On the topic of rhymes, I felt like I was cheating a little when I rhymed “ice cream” with “ice cream” in the final verse, but I liked the idea that, as adults, the two sisters still set aside their differences to enjoy ice cream when they get together.

Musically, the song owes a massive debt to “Mississippi” by the Cactus Blossoms, which I first heard in an episode of Twin Peaks: The Return. I really liked the drum beat on that song, so when I bought a drum kit back in the Spring of this year (itself a weird story), one of the first patterns I tried to learn was the rhythm from that song. Once I had it down, I recorded it and built the rest of “Black Boots” around it.

Fun fact: The sewer pipe for my house runs through the room where I record drums. You can hear water running through it at about 3:28 on the song. Someone must have been taking a shower at the time. Either that, or they flushed the toilet. In either case, I actually thought the sound of running water was pretty cool, so I kept it in. Also, I didn’t feel like recording the track again.

My initial plan was to save the song for later — maybe to include it in an EP or an album, but then I saw a review of “Mine Forever” by Lord Huron on Jeff Archuleta’s (quite excellent) Eclectic Music Lover blog. Since the instrumentation on that song — especially the twangy guitars — was similar to the instrumentation of “Black Boots,” I figured Jeff might enjoy my song, so I sent him a rough mix and told him I didn’t really plan to do anything with it. But Jeff said he liked it, and since I’ve been a big fan of his music reviews for quite some time, I figured I had no choice but to release it… So here we are!

“Never Talk Back” Video

Here it is, the video I was working on a few weeks ago. Some parts remind me of A Hard Day’s Night. Others remind me of Twin Peaks: The Return.
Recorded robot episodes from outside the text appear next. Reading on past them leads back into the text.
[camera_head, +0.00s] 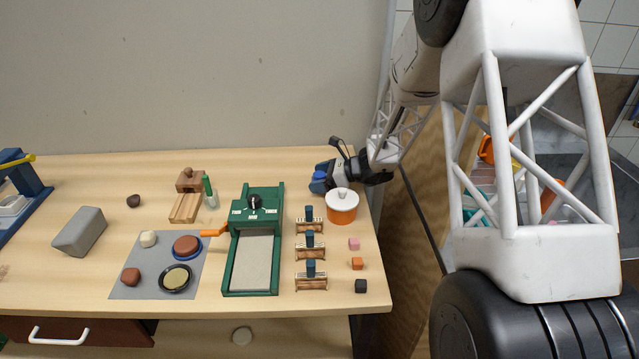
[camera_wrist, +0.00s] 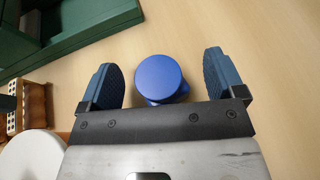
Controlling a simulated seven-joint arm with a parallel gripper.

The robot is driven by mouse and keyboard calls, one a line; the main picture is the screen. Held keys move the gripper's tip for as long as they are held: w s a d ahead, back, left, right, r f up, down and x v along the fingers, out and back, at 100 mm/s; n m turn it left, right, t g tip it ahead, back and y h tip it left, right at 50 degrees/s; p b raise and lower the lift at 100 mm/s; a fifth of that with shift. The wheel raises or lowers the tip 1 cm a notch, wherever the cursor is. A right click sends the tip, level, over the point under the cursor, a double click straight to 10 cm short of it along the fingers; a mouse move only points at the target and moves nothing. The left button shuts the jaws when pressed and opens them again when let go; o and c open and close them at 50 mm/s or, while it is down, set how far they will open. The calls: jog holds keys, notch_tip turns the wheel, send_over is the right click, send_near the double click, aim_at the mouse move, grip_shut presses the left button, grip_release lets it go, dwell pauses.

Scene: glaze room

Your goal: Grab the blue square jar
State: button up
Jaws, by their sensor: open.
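The blue jar (camera_wrist: 161,78) shows in the wrist view with its round blue lid toward the camera. It sits between the two fingers of my open gripper (camera_wrist: 165,80), with a gap on each side. The lid hides most of its body, so I cannot tell its square shape. In the head view, the blue jar (camera_head: 319,175) is a small blue patch at the back right of the table, largely hidden by my gripper (camera_head: 318,182).
An orange pot with a white lid (camera_head: 342,207) stands close in front of my gripper. A green press (camera_head: 254,240) is to the left. The table's right edge is near.

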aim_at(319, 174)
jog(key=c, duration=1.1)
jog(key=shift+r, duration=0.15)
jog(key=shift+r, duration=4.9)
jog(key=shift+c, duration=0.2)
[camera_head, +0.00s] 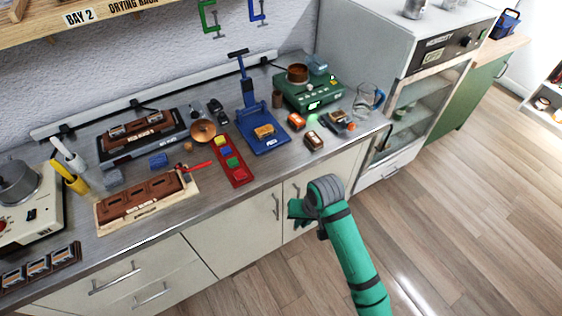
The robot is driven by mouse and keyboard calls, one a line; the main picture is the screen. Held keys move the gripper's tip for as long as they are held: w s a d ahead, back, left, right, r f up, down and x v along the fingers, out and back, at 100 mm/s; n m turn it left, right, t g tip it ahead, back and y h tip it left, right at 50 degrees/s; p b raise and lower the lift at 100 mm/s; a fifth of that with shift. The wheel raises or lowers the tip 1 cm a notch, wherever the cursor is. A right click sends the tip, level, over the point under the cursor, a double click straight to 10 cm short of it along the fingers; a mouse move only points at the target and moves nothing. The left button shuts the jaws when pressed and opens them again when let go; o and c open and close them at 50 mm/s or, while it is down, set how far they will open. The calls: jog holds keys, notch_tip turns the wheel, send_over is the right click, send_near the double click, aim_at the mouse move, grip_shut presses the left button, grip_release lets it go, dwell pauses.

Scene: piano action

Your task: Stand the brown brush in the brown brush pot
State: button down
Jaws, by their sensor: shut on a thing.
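My gripper (297,211) is at the end of my green arm, in front of the counter's cabinet doors and below the counter edge. It is shut on something, but the held thing is too small and hidden to make out. No brown brush can be clearly seen on the counter. A small upright brown cylinder (277,99), which looks like the brown brush pot, stands on the counter between the blue stand and the green device. It is up and slightly left of my gripper, well apart from it. Its inside is too small to see.
A blue stand (262,135), green device (308,90) with a copper pan, glass jug (367,100), and red tray (232,163) crowd the counter. Small blocks (314,141) lie near the front edge. The floor (450,220) at right is clear.

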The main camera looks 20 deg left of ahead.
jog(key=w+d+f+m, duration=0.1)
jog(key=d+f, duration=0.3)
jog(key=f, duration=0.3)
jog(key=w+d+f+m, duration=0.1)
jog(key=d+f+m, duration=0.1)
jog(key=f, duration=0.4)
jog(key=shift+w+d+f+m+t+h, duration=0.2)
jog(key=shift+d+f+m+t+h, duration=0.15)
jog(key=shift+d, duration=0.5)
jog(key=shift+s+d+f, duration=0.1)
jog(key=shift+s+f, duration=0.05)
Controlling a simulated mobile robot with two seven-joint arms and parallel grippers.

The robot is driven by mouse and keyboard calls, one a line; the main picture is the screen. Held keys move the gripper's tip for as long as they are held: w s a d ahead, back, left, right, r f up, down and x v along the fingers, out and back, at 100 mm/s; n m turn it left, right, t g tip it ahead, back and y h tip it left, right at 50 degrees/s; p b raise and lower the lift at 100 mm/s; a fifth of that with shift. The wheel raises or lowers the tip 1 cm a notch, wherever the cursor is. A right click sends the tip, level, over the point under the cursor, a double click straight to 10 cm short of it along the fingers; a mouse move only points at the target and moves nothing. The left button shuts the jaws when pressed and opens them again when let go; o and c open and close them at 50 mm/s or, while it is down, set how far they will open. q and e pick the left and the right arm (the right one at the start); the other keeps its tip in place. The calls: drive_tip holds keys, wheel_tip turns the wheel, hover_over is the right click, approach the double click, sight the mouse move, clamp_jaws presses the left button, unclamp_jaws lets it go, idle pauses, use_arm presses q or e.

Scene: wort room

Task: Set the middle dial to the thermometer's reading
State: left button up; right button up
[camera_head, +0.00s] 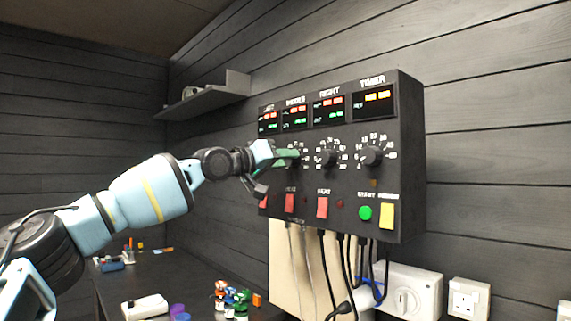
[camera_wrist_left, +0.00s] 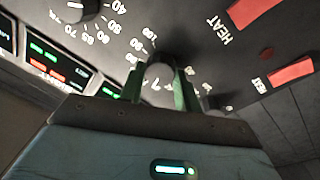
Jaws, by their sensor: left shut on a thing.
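A black control box (camera_head: 345,185) on the wall has displays labelled left, middle, right and timer. My left gripper (camera_head: 290,157) has its green fingers at the middle dial, shut on it. In the left wrist view the middle dial (camera_wrist_left: 160,73) sits between the two green fingers, with white scale numbers around it. Its pointer is too hidden to read. The middle display (camera_head: 295,117) shows red and green digits, too small to read. The left dial is hidden behind my gripper in the head view. No separate thermometer can be made out. My right gripper is out of view.
The right dial (camera_head: 327,158) is close beside my gripper, with the timer dial (camera_head: 372,156) further right. Red heat switches (camera_head: 322,207) and a green start button (camera_head: 365,213) are below. Cables hang under the box. Small bottles (camera_head: 230,299) stand on the bench.

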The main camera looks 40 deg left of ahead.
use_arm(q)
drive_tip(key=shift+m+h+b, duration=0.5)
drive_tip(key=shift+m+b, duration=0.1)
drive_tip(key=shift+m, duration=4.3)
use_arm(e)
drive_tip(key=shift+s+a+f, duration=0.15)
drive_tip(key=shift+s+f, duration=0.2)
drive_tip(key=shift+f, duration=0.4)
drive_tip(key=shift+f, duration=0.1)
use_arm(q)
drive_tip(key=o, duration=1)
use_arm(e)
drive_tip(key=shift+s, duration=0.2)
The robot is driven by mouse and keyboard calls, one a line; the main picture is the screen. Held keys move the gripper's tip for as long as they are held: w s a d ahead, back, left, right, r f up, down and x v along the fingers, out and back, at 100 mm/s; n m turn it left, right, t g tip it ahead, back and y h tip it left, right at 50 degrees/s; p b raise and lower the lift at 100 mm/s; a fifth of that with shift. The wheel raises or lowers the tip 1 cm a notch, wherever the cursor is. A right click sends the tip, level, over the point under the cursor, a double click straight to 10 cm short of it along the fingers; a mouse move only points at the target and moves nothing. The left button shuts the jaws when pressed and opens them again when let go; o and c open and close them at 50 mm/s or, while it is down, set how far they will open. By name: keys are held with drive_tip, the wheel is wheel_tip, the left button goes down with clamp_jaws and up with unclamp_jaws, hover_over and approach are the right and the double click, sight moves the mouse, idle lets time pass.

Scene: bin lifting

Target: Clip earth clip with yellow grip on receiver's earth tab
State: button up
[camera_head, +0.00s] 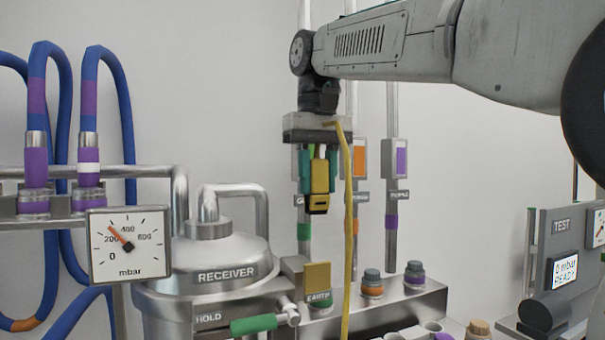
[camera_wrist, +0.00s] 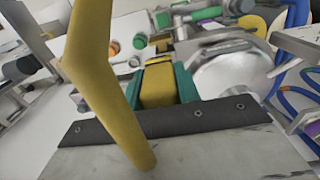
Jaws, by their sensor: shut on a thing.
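The earth clip with a yellow grip (camera_head: 320,176) is held between the green fingers of my gripper (camera_head: 319,183), which is shut on it. Its dark jaw end points down. The yellow grip also shows between the fingers in the wrist view (camera_wrist: 158,85). A yellow cable (camera_head: 348,230) runs from the gripper's top down past the tab. The receiver (camera_head: 225,262) is the silver vessel at lower left. Its earth tab (camera_head: 317,276), a flat brass-coloured plate above an EARTH label, stands at the vessel's right. The clip hangs above the tab, apart from it.
A pressure gauge (camera_head: 129,245) and blue hoses (camera_head: 60,130) stand at left. A green HOLD handle (camera_head: 254,324) lies below the tab. Capped ports (camera_head: 372,283) sit on the ledge to the right. Vertical pipes (camera_head: 392,130) rise behind the gripper. A TEST panel (camera_head: 562,225) stands at far right.

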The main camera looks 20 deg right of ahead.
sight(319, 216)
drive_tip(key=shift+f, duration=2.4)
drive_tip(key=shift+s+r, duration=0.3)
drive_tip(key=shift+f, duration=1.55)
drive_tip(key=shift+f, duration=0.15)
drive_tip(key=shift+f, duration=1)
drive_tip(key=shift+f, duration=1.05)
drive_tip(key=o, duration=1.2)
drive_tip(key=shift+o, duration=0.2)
There’s actually a pretty strong woodsmen vibe throughout…

Big thanks to everyone involved in shooting and editing this project!

 

Track-by-Track: “Thank You for Holding”

Given that it’s the title track of the album, you might think that I recorded “Thank You for Holding” fairly early in the game, but I was actually working on a few other songs before this one came into the picture.
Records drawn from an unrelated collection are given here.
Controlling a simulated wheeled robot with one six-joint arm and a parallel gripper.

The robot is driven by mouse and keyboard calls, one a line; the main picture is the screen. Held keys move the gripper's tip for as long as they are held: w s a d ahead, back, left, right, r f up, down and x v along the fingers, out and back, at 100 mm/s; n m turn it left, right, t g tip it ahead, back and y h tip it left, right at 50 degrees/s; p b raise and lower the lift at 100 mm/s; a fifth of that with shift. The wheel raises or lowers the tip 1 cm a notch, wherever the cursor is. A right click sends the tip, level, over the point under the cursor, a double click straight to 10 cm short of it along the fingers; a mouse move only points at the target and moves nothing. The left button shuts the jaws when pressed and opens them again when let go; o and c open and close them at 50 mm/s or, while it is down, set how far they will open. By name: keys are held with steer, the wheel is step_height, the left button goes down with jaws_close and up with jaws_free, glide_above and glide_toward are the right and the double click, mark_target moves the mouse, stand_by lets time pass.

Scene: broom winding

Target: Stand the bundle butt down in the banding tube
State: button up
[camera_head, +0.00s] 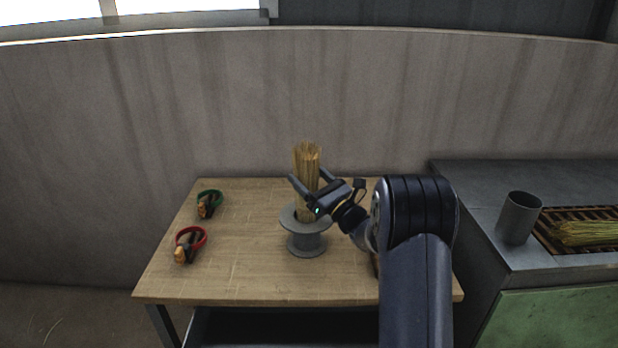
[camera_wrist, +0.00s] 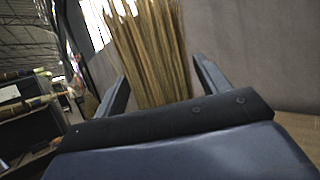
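The bundle (camera_head: 308,156) of tan straw stands upright in the middle of the wooden table, its loose ends up. Its lower end is in or on a grey flanged, spool-shaped holder (camera_head: 307,243), which looks like the banding tube; how deep it sits is hidden. My gripper (camera_head: 307,178) reaches in from the right with one finger on either side of the bundle. In the wrist view the bundle (camera_wrist: 155,55) rises between the fingers of my gripper (camera_wrist: 160,75), with gaps showing at both sides, so the fingers are open around it.
Two tools or rolls, one with a green ring (camera_head: 208,204) and one with a red ring (camera_head: 190,244), lie on the table's (camera_head: 245,280) left. On the right counter stand an open grey cylinder (camera_head: 519,218) and a slatted tray (camera_head: 548,241) with straw.

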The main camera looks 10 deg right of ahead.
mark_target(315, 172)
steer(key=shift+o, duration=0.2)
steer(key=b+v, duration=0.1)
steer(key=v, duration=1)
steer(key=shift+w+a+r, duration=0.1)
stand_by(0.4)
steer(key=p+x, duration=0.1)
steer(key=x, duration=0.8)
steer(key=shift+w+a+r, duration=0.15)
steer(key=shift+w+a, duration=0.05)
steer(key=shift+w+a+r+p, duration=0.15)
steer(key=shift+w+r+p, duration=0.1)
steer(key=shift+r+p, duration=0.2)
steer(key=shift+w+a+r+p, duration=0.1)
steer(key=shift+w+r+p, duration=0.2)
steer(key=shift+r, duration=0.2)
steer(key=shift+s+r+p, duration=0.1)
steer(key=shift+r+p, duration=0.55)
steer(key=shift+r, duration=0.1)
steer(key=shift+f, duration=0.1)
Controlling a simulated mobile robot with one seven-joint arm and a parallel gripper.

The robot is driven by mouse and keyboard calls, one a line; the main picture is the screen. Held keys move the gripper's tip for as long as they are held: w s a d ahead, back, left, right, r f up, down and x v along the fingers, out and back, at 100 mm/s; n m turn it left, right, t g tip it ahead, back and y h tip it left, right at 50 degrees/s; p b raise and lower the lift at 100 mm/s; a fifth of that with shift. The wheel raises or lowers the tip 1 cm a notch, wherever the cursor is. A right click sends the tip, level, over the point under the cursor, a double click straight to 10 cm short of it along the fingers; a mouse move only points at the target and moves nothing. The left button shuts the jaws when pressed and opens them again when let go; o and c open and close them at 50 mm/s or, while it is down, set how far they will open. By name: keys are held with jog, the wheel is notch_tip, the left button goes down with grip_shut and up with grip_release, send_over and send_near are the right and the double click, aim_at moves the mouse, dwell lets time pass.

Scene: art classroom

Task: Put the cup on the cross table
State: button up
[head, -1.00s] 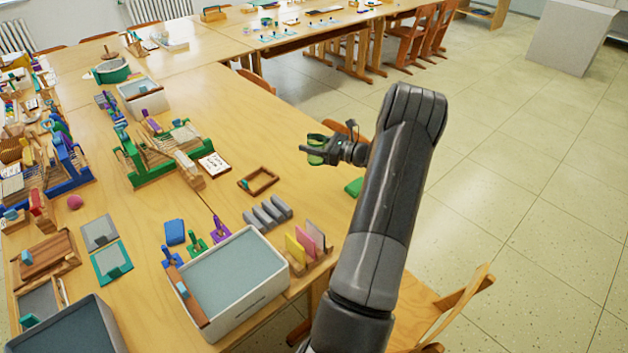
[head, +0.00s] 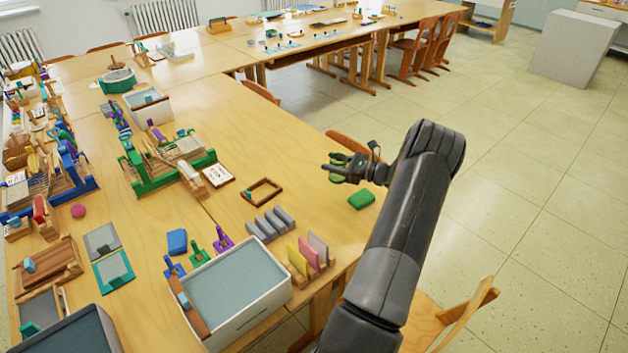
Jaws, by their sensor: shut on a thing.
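My gripper (head: 347,169) is at the end of my arm, right of centre, above the right edge of the long near table (head: 240,115). It is shut on a small green thing (head: 342,178), which looks like the cup; the fingers and wrist hide part of it. The gripper and the green thing appear to be in the air, but their height above the table is hard to tell. The table running across at the back (head: 190,64) looks like the cross table; it meets the near table at the far left and is apart from my gripper.
A green block (head: 361,200) lies near the table edge below my gripper. A wooden frame (head: 262,192), card rack (head: 309,262) and grey-filled box (head: 240,285) crowd the near side. Chairs (head: 417,50) stand along the back table.

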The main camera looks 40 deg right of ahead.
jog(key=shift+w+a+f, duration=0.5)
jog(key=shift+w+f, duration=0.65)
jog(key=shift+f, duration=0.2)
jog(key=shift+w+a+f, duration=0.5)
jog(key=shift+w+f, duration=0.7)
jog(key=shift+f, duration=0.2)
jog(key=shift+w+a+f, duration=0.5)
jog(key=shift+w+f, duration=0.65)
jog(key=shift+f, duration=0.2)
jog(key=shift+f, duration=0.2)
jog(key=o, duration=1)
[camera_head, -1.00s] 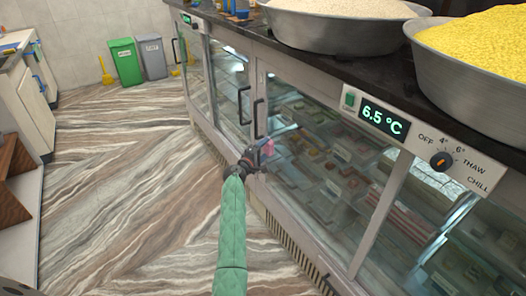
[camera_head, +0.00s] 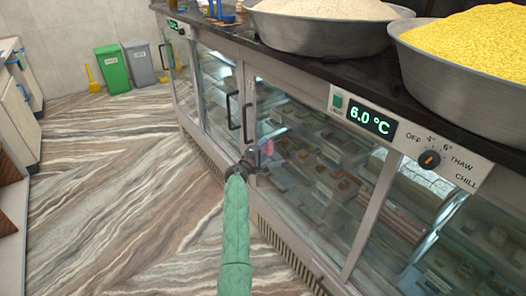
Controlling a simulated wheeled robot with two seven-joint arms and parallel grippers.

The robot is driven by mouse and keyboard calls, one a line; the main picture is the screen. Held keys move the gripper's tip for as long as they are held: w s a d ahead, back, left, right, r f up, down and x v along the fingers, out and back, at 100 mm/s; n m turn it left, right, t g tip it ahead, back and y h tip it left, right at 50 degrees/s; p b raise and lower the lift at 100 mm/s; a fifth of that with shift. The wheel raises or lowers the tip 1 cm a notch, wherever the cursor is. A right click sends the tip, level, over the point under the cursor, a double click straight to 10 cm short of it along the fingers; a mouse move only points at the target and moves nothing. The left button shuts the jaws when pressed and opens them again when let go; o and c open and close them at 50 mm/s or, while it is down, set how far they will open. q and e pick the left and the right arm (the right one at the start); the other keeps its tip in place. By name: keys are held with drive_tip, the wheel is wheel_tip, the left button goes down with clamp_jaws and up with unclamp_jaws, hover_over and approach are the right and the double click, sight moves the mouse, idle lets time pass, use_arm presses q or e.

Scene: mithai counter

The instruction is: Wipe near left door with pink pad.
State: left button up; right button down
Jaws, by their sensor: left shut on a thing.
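The pink pad (camera_head: 267,147) is small in the head view, at the glass of the display counter's near left door (camera_head: 310,165). My left gripper (camera_head: 255,154) is shut on the pad, at the end of my green-sleeved arm, and holds it close to the glass beside the door's left frame. I cannot tell whether the pad touches the glass. A dark vertical handle (camera_head: 249,122) stands just above the gripper. My right gripper is not in view.
Metal bowls of white (camera_head: 318,35) and yellow (camera_head: 460,75) food stand on the dark countertop. A control panel (camera_head: 410,136) reads 6.0 °C. Green (camera_head: 112,69) and grey (camera_head: 138,64) bins stand at the back wall. The marbled floor (camera_head: 120,200) left of the counter is clear.

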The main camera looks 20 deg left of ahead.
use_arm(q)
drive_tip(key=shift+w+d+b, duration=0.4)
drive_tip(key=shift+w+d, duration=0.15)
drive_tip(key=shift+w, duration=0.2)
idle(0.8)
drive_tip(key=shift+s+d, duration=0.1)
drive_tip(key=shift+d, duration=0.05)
Somewhere along the line, though, I looped a few bars of “My Head” and layered in the “ooh-ooh” voices and thought it sounded like Muzak or elevator music or the music you might hear when you’re on hold with a customer-service help line. That’s when I started ad-libbing the lines about waiting for a customer service representative to come on the line.

As each new line came out, I started thinking of the voice as a robot’s voice and decided to make him a little bit lonely and depressed a la Marvin in The Hitchhiker’s Guide to the Galaxy. The flute solo was on the track from an earlier version of “My Head,” and when it interrupted the flow of my robot soliloquy, my first instinct was to take it out, but then I thought that playing the flute would make a great hobby for a lonely robot.

Ideally, when you listen to this track, it will come on right after “My Head” with no pause between tracks; I want it all to sound like a single song since the backing tracks are essentially the same. Of course, that makes the song seem incredibly long.

On its own, “Thank You for Holding” is a little over six minutes long. With “My Head” tacked on, it’s about eight minutes long. Whenever I listen to them together, there’s always a point where I begin to wonder whether the joke is going on for too long, but it always happens at the same point in the song: the part where the robot says, “A customer service representative will be with you shortly… shortly… shortly…” as if to underscore the fact that “shortly” is a relative term when it comes to being on hold.

Actually, I’ve been on hold a few times since recording this song, and whenever it happens, I can’t help feeling like the universe is getting me back for recording such a long track about being on hold. I also think there’s something eerily and maybe madly comical about stretching things far beyond their optimal lengths. “Kristin Schaal Is a Horse” is one example that comes to mind. “Too Many Cooks” is another one.

In terms of production, I got the eerie vocal effect by using a combination of effects in Reason, my preferred program for recording. One of the effects is a virtual delay unit called The Echo, which allowed me to give the voice a kind of wobbly feel like a tape that’s slowing down and speeding up. I also used an effect called Neptune Pitch Adjuster to lower the timber of my voice (though, oddly enough, not the pitch). The overall effect I was going for was that of a tape on tape deck with dying batteries. Or like the sound of DC’s voice in Twin Peaks: The Return.

Oh, and one last thing: In case you haven’t guessed it, I love the idea of robots that run on spinning reels of magnetic tape. It makes me think of Philip K. Dick‘s depictions of a future that’s now gradually fading into our collective rear-view mirror.